[Records of robot episodes]
▬▬▬▬▬▬
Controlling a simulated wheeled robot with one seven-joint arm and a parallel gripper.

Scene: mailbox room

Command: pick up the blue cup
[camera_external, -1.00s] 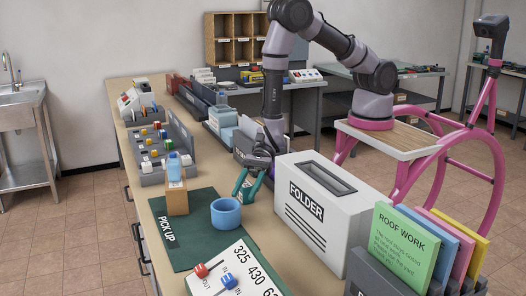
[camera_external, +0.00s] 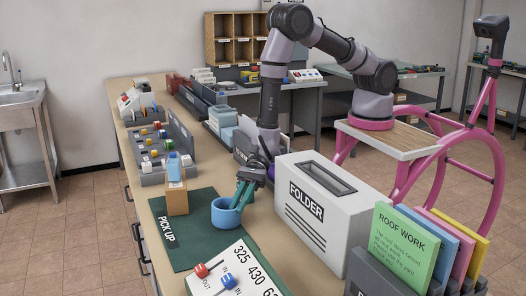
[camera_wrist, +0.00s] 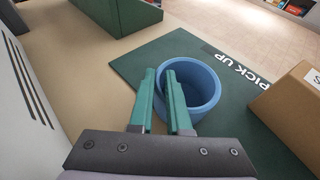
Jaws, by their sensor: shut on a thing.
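The blue cup (camera_external: 226,216) stands upright on the dark green mat (camera_external: 190,252) marked PICK UP. In the wrist view the cup (camera_wrist: 206,92) shows its open top and hollow inside. My gripper (camera_external: 240,202) has teal fingers and reaches down at the cup's right rim. In the wrist view my gripper (camera_wrist: 167,88) has its fingers close together at the cup's near wall, one outside and one inside. The jaws are shut on the cup's wall. The lower part of the wall between the fingers is hidden. The cup appears to rest on the mat.
A white FOLDER box (camera_external: 318,205) is close to the right. A white number board (camera_external: 240,272) with red and blue pieces lies in front.

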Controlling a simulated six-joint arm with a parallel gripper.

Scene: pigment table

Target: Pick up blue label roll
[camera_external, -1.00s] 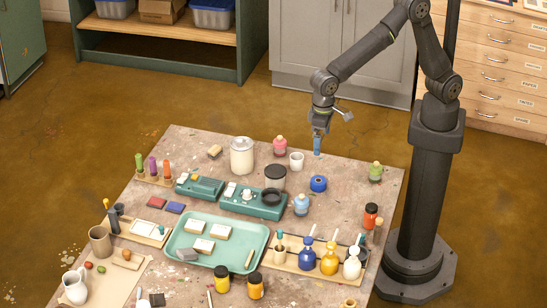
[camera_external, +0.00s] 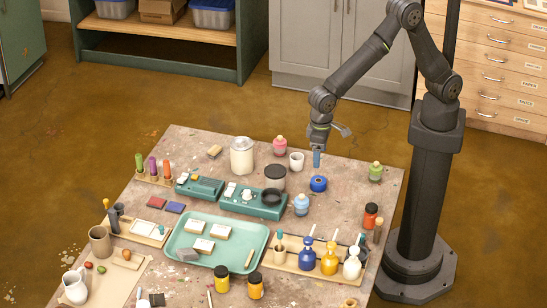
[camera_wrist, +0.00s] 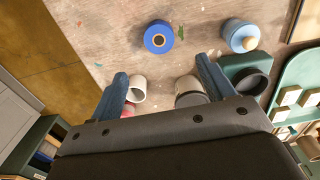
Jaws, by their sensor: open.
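The blue label roll (camera_external: 318,184) lies flat on the table near its far right part. The roll is fully visible in both views.
A white cup (camera_external: 296,162), a black-lidded jar (camera_external: 275,179) and a pink bottle (camera_external: 280,146) stand near my gripper. A light blue bottle (camera_external: 301,205) stands just in front of the roll. A green bottle (camera_external: 375,172) is to the right, with bare table between.

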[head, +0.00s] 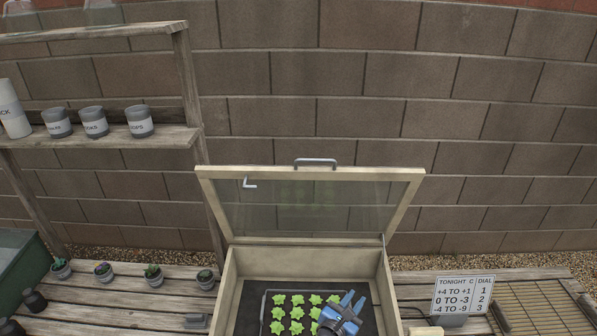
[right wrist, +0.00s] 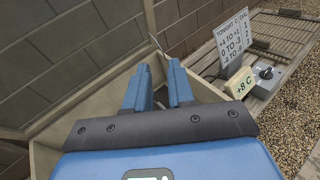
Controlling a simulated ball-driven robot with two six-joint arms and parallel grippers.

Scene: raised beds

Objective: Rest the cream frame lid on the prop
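The cream frame lid (head: 407,205) stands raised and tilted back above the cream cold frame (head: 383,278), with a grey handle (head: 316,162) on its top edge. I cannot tell what holds it up. A small pale L-shaped piece (head: 250,184) shows at the lid's upper left. A thin grey rod or cable (head: 285,291) lies inside the frame; I cannot tell whether either is the prop. My right gripper (head: 354,298) is over the frame's right part, below the lid and apart from it. In the right wrist view its blue fingers (right wrist: 158,72) are apart, with nothing between them. My left gripper is out of view.
Green seedlings (head: 296,313) fill the frame's middle, left of my right gripper. Small potted plants (head: 153,274) and a wooden shelf (head: 100,137) are on the left.

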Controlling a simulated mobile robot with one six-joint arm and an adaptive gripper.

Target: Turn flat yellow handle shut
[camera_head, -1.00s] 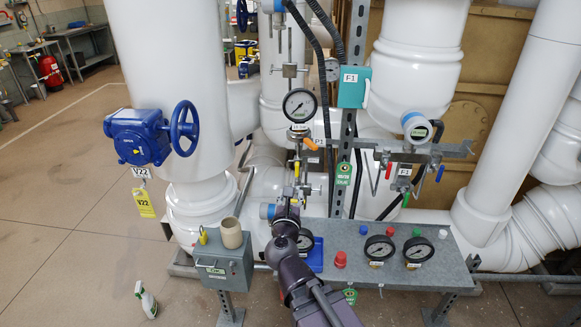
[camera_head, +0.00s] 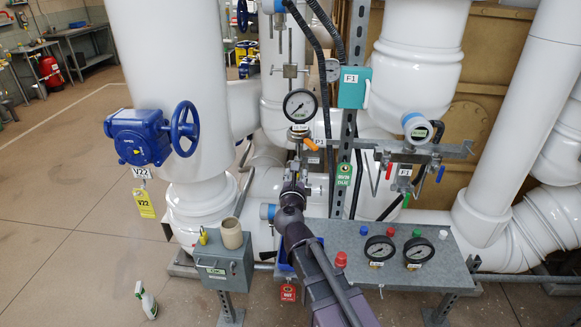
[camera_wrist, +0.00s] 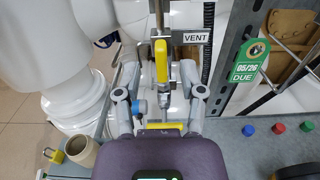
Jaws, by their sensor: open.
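The flat yellow handle (camera_wrist: 161,60) stands upright in the wrist view, just left of a VENT label, on a thin metal pipe fitting. My gripper (camera_wrist: 161,82) is open, with one finger on each side of the handle's lower end. I cannot tell whether either finger touches it. In the head view my gripper (camera_head: 295,181) is in front of the pipe below the round gauge (camera_head: 300,105) and largely hides the handle. A second yellow piece (camera_wrist: 165,127) lies lower, between the finger bases.
An orange lever (camera_head: 311,144) sits just above my gripper. A grey shelf (camera_head: 345,237) with two black gauges is to the right. A grey box (camera_head: 222,262) with a beige cup stands left. A steel post (camera_wrist: 232,60) rises close on the right.

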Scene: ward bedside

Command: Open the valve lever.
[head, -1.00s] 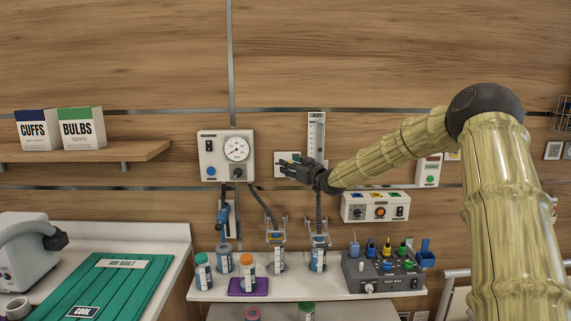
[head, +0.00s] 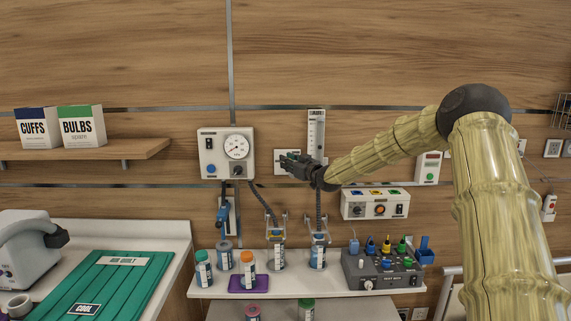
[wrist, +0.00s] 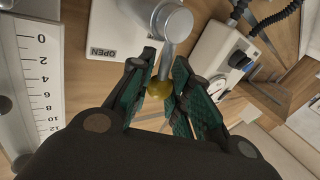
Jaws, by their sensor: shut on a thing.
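The valve lever (wrist: 166,62) shows in the wrist view as a grey metal rod. It runs from a round silver hub (wrist: 172,20) to a yellow ball knob (wrist: 158,90). The hub sits on a white plate (wrist: 104,28) marked OPEN. My gripper (wrist: 164,70) is shut on the lever, its green-padded fingers on both sides of the rod near the knob. In the head view my gripper (head: 284,160) is at the wall, in front of the white plate, and hides the lever there.
A gauge box (head: 226,153) is left of my gripper, and a flowmeter scale (head: 316,130) stands close at its right. A control box (head: 375,205) is lower right. Below, a shelf (head: 205,290) holds jars and a test box (head: 382,270).

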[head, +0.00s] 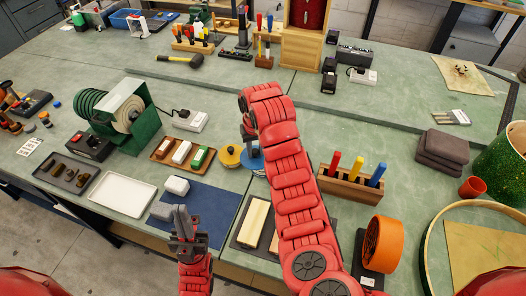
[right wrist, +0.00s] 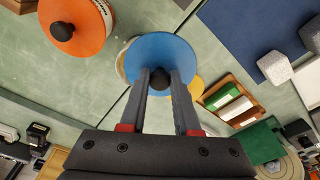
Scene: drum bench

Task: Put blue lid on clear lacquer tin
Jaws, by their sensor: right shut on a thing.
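The blue lid (head: 252,162) is a flat blue disc with a dark knob. My right gripper (head: 248,132) is above it; in the right wrist view its fingers (right wrist: 159,88) are shut on the knob of the blue lid (right wrist: 150,50). A pale round rim (right wrist: 120,62) shows from under the lid's left edge, perhaps the clear lacquer tin; I cannot tell whether the lid touches it. A yellow lid (head: 229,155) lies just left of the blue one in the head view. My left gripper (head: 185,218) is over the blue mat; its finger opening is unclear.
An orange lid (right wrist: 82,25) lies to the left in the wrist view. A wooden tray (head: 182,152) with coloured blocks stands left of the lids. A green sander (head: 120,115) stands farther left. My right arm hides the bench to the right of the lids.

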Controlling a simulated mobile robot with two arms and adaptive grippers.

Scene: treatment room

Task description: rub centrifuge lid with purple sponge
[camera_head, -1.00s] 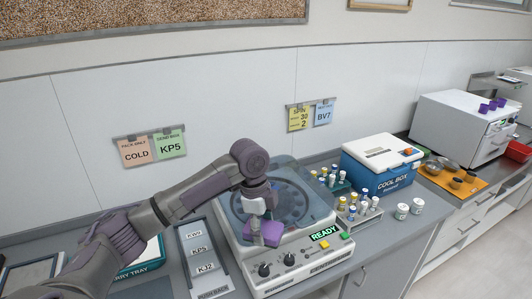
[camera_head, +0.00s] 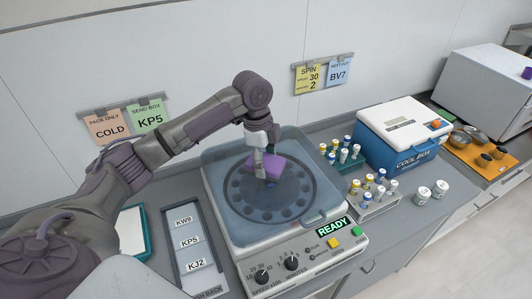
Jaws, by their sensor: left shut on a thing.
▬▬▬▬▬▬
Problem to work on: Keep the pictures out of the copy and return the rest of the data above exactly.

Exercise answer:
Controlling a simulated wheeled robot with one seven-joint arm and a parallel gripper.

Scene: mailbox room

Command: pick up the blue cup
[camera_external, -1.00s] 
[camera_external, +0.00s] 
[camera_wrist, +0.00s] 
Jaws, by their sensor: shut on a thing.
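The blue cup (camera_external: 226,216) stands upright on the dark green mat (camera_external: 190,252) marked PICK UP. In the wrist view the cup (camera_wrist: 206,92) shows its open top and hollow inside. My gripper (camera_external: 240,202) has teal fingers and reaches down at the cup's right rim. In the wrist view my gripper (camera_wrist: 167,88) has its fingers close together at the cup's near wall, one outside and one inside. The jaws are shut on the cup's wall. The lower part of the wall between the fingers is hidden. The cup appears to rest on the mat.
A white FOLDER box (camera_external: 318,205) is close to the right. A white number board (camera_external: 240,272) with red and blue pieces lies in front.

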Controlling a simulated six-joint arm with a parallel gripper.

Scene: pigment table

Target: Pick up blue label roll
[camera_external, -1.00s] 
[camera_external, +0.00s] 
[camera_wrist, +0.00s] 
Jaws, by their sensor: open.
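The blue label roll (camera_external: 318,184) lies flat on the table near its far right part. The roll is fully visible in both views.
A white cup (camera_external: 296,162), a black-lidded jar (camera_external: 275,179) and a pink bottle (camera_external: 280,146) stand near my gripper. A light blue bottle (camera_external: 301,205) stands just in front of the roll. A green bottle (camera_external: 375,172) is to the right, with bare table between.

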[head, +0.00s] 
[right wrist, +0.00s] 
Controlling a simulated ball-driven robot with two six-joint arms and parallel grippers.

Scene: raised beds

Objective: Rest the cream frame lid on the prop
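The cream frame lid (head: 407,205) stands raised and tilted back above the cream cold frame (head: 383,278), with a grey handle (head: 316,162) on its top edge. I cannot tell what holds it up. A small pale L-shaped piece (head: 250,184) shows at the lid's upper left. A thin grey rod or cable (head: 285,291) lies inside the frame; I cannot tell whether either is the prop. My right gripper (head: 354,298) is over the frame's right part, below the lid and apart from it. In the right wrist view its blue fingers (right wrist: 158,72) are apart, with nothing between them. My left gripper is out of view.
Green seedlings (head: 296,313) fill the frame's middle, left of my right gripper. Small potted plants (head: 153,274) and a wooden shelf (head: 100,137) are on the left.

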Controlling a simulated mobile robot with one six-joint arm and an adaptive gripper.

Target: Turn flat yellow handle shut
[camera_head, -1.00s] 
[camera_head, +0.00s] 
[camera_wrist, +0.00s] 
Jaws, by their sensor: open.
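The flat yellow handle (camera_wrist: 161,60) stands upright in the wrist view, just left of a VENT label, on a thin metal pipe fitting. My gripper (camera_wrist: 161,82) is open, with one finger on each side of the handle's lower end. I cannot tell whether either finger touches it. In the head view my gripper (camera_head: 295,181) is in front of the pipe below the round gauge (camera_head: 300,105) and largely hides the handle. A second yellow piece (camera_wrist: 165,127) lies lower, between the finger bases.
An orange lever (camera_head: 311,144) sits just above my gripper. A grey shelf (camera_head: 345,237) with two black gauges is to the right. A grey box (camera_head: 222,262) with a beige cup stands left. A steel post (camera_wrist: 232,60) rises close on the right.

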Scene: ward bedside

Command: Open the valve lever.
[head, -1.00s] 
[head, +0.00s] 
[wrist, +0.00s] 
Jaws, by their sensor: shut on a thing.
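The valve lever (wrist: 166,62) shows in the wrist view as a grey metal rod. It runs from a round silver hub (wrist: 172,20) to a yellow ball knob (wrist: 158,90). The hub sits on a white plate (wrist: 104,28) marked OPEN. My gripper (wrist: 164,70) is shut on the lever, its green-padded fingers on both sides of the rod near the knob. In the head view my gripper (head: 284,160) is at the wall, in front of the white plate, and hides the lever there.
A gauge box (head: 226,153) is left of my gripper, and a flowmeter scale (head: 316,130) stands close at its right. A control box (head: 375,205) is lower right. Below, a shelf (head: 205,290) holds jars and a test box (head: 382,270).

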[head, +0.00s] 
[right wrist, +0.00s] 
Scene: drum bench

Task: Put blue lid on clear lacquer tin
Jaws, by their sensor: right shut on a thing.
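The blue lid (head: 252,162) is a flat blue disc with a dark knob. My right gripper (head: 248,132) is above it; in the right wrist view its fingers (right wrist: 159,88) are shut on the knob of the blue lid (right wrist: 150,50). A pale round rim (right wrist: 120,62) shows from under the lid's left edge, perhaps the clear lacquer tin; I cannot tell whether the lid touches it. A yellow lid (head: 229,155) lies just left of the blue one in the head view. My left gripper (head: 185,218) is over the blue mat; its finger opening is unclear.
An orange lid (right wrist: 82,25) lies to the left in the wrist view. A wooden tray (head: 182,152) with coloured blocks stands left of the lids. A green sander (head: 120,115) stands farther left. My right arm hides the bench to the right of the lids.

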Controlling a simulated mobile robot with two arms and adaptive grippers.

Scene: treatment room

Task description: rub centrifuge lid with purple sponge
[camera_head, -1.00s] 
[camera_head, +0.00s] 
Jaws, by their sensor: left shut on a thing.

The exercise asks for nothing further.